LEE: Immigrant bashing is now no longer the domain of people like Patrick Buchanan or the Federation for American Immigration Reform,
FAIR. We have seen unfortunate anti-immigrant positions from people as diverse as Governor Pete Wilson and to senators in the State of California. The newest participants, though, to this xenophobia, have been a small but growing group of environmentalists. Anti-immigrant forces in this country are using the environmental cause as a stalking horse for nativism and xenophobia.
BAYHA: Lee calls the immigration debate "the dark side of the environmental movement." Adding fuel to the fire is an increasingly intolerant public.
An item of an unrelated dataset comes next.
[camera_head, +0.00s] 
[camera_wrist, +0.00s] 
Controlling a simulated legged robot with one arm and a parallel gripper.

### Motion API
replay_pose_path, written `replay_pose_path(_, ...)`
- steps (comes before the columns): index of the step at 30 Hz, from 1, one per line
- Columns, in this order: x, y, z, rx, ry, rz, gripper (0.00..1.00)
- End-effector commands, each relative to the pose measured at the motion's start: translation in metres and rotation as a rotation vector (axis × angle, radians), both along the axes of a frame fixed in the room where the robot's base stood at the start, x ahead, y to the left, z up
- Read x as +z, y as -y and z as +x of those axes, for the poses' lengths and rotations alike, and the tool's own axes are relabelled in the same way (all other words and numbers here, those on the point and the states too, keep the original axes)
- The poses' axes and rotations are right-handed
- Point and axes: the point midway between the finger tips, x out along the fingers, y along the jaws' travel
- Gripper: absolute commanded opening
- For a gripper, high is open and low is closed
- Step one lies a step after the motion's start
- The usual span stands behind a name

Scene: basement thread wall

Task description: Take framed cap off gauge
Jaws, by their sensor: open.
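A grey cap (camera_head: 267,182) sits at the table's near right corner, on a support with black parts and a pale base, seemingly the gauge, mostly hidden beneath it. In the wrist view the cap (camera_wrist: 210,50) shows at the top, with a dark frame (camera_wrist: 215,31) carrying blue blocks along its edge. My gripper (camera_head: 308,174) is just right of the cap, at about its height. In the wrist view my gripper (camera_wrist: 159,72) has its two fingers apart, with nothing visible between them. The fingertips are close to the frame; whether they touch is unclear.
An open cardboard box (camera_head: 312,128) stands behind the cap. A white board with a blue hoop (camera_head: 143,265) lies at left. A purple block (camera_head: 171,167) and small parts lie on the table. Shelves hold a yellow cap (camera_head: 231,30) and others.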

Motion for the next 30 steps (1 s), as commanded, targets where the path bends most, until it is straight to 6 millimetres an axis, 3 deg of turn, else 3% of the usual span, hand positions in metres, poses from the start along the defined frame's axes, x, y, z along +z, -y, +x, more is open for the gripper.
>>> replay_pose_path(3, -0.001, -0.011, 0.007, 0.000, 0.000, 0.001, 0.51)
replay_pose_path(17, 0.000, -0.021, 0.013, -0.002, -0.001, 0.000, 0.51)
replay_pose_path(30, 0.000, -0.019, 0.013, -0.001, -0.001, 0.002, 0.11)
An initiative on this fall's California ballot would deny education, health care, and other basic services to illegal immigrants; and the state's Republican governor, Pete Wilson, who faces a tough re-election bid, is using the immigration debate as the centerpiece of his campaign. One of his television ads used grainy black and white footage of Mexicans illegally crossing the border. Critics described it as inflammatory.
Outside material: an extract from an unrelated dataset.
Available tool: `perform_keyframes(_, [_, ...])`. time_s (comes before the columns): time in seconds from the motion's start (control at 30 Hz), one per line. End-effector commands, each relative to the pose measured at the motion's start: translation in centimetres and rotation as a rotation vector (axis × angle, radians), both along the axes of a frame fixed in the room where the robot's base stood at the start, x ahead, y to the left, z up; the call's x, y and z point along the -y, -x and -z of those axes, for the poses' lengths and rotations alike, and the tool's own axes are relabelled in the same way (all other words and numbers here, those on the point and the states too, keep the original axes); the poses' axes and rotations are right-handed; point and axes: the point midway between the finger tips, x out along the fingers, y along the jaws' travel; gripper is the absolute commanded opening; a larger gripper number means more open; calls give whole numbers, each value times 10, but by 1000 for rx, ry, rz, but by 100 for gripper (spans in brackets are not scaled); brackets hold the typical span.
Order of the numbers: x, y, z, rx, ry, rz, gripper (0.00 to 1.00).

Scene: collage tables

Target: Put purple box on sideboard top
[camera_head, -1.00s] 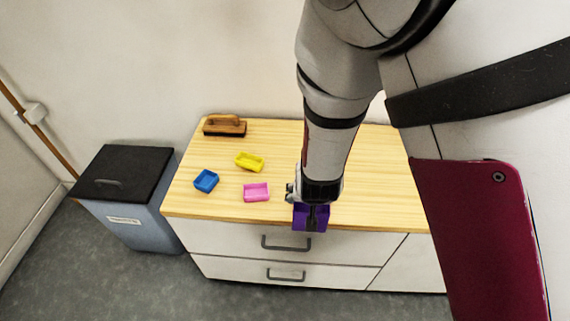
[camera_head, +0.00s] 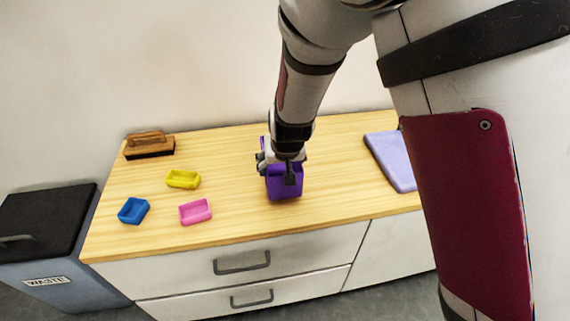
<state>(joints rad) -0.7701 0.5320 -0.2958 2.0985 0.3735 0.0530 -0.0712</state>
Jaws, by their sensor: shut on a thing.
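The purple box (camera_head: 284,194) is in the middle of the head view, over the wooden sideboard top (camera_head: 240,220). My gripper (camera_head: 287,178) is shut on it from above. The box looks upright, and its far part is partly hidden behind my gripper. I cannot tell whether its underside touches the wood or hangs just above it.
To the left on the top lie a pink tray (camera_head: 195,212), a yellow tray (camera_head: 182,179), a blue tray (camera_head: 133,211) and a brown brush (camera_head: 149,146). A lavender flat item (camera_head: 390,160) lies at right. A waste bin (camera_head: 45,240) stands left of the sideboard.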

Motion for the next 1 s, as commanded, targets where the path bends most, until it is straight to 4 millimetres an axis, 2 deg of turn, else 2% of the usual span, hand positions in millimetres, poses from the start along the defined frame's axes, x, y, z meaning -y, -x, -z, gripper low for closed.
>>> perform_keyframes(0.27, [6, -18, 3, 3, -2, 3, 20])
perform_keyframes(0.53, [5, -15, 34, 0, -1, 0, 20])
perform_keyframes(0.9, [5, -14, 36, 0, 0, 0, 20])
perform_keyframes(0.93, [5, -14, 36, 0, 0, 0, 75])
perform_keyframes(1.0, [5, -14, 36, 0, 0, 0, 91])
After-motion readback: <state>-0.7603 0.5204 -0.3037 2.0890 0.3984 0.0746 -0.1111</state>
COMMERCIAL VOICE-OVER: They keep coming. Two million illegal immigrants in California. The Federal Government won't stop them at the border, yet requires us to pay billions to take care of them. Governor Pete Wilson sent the National Guard to help the border patrol, but that's not all. ...
ANTHONY: I think if these were white children coming across the border, I think we'd have a totally different picture. I think the people would say oh, gee they're immigrants, they're having a hard time. Why don't we open our arms to them?
BAYHA: That's Carl Anthony, president of San Francisco's Earth Island Institute, and one of the founders of the Environmental Justice movement. He says turning immigrants into scapegoats isn't going to solve our environmental problems. Even if immigration stopped today, Anthony says, we would still have to deal with the environmental consequences of using a disproportionate share of the world's resources.
ANTHONY: If we have a situation in which 35% of the world's resources are being consumed by 6% of the population, we think that maybe 35% of the world's population ought to be living here to help consume those resources.
BAYHA: In addition to consumption patterns, Anthony says the debate over immigration and the environment should look at what's pushing immigrants across our borders. In many cases, he says, it's our own economic policies abroad which encourage export agriculture and industrialization at the expense of traditional economies. Anthony says we have to reevaluate our role in the developing world. And on that point, at least , Virginia Abernethy agrees. But there's precious little room for both sides to explore that common ground, and as the volume of the rhetoric increases, the opportunity for an honest debate about the issues may be lost. Environmental groups like the Sierra Club have stayed out of the fray, at least in public. But within the ranks a bitter debate over immigration has raged for the past 2 years. Sierra Club Executive Director Carl Pope says he would like the club to embrace the middle-ground, a call for combining immigration curbs with reduced consumption and new economic policies abroad. But he doesn't think that's possible.
POPE: When anybody pops up their head and dares to articulate a middle ground, they get their head chopped off and handed to them on a platter. Both sides of this debate seem more comfortable with a polarized debate.
BAYHA: And with a polarized debate, it will be hard to find solutions to the population puzzle, those complex, long-term, structural solutions that can't be summed up in a catch phrase and for now, at least, aren't being heard above the din of the debate. For Living on Earth, I'm Betsy Bayha reporting.